2. “We should impose greater sanctions on Iran to make them back down.” This is the American chestnut response to crises generally, it seldom works anywhere, and will not work here. Why not? First, we already have sanctions against Iran that don’t work, and since we don’t import Iranian oil,what else can we embargo? Pistaccios? Caviar? Second, any sanctions that might work must come from the EU (whose members do trade with Iran) or the UN. Go talk to them. Third, sanctions usually end up punishing the innocent, not those who sanctioners want to punish. Did Saddam Hussein or the Iraqi people suffer from American sanctions in the 1990s? You know the answer. Sanctions are a loser.
3.”As leader of the free world, we cannot turn our backs on what happens in Iran.” Nonsense–of course we can, and here’s why. First, the American foreign policy plate is full, and everyone knows it. Exactly how (other than sanctions) are we going to force the Iranians to do anything? Threaten them with military action? Get real here. Second, eventually we will have to deal with whoever rules Iran on regional matters (help with Iraq and Afghanistan) and about the nuclear program in the future. Is alienating them going to help that? Or is getting tough hitting ourselves over the head with the stick? Third, we are already overcommitted in that part of the world and are clearly in over our heads in terms of understanding and dealing with the region’s problems. A more active policy in Iran will simply make our mismanagement of the region worse. To paraphrase the old folk song and title of Richard Rovere’s book on Vietnam, “we’re waist deep in the big muddy, and the damned fools said (are telling us) to go on.”

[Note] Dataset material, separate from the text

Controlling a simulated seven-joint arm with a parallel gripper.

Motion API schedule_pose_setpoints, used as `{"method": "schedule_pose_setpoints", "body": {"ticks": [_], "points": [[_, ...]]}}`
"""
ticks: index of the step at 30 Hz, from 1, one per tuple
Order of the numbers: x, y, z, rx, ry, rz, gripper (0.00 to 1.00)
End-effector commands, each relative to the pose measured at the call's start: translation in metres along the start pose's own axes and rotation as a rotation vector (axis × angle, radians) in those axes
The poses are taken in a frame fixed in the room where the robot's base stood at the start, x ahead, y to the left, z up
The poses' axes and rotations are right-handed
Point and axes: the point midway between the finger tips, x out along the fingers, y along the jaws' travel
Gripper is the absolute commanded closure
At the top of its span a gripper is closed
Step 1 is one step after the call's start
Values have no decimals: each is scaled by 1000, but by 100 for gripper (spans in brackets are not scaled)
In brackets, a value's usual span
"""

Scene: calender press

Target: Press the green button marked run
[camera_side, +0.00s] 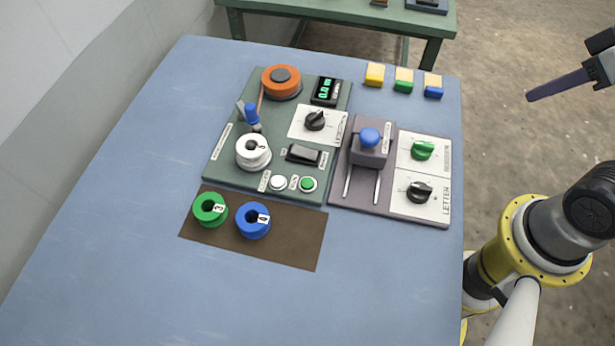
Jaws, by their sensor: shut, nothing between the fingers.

Getting tough with Iran sounds good until you think about it for a nanosecond or more. What the Iranian mullahs are doing is reprehensible, and we are quite right in condemning it. Having said that, what is happening there is not primarily an American problem with American solutions. It is certainly an Iranian problem, and it may be a broader international problem that should engage the UN. Beyond what we are already doing (admittedly not a whole lot), it is hard to see what–or why–we should be sticking our noses further under the Iranian tent.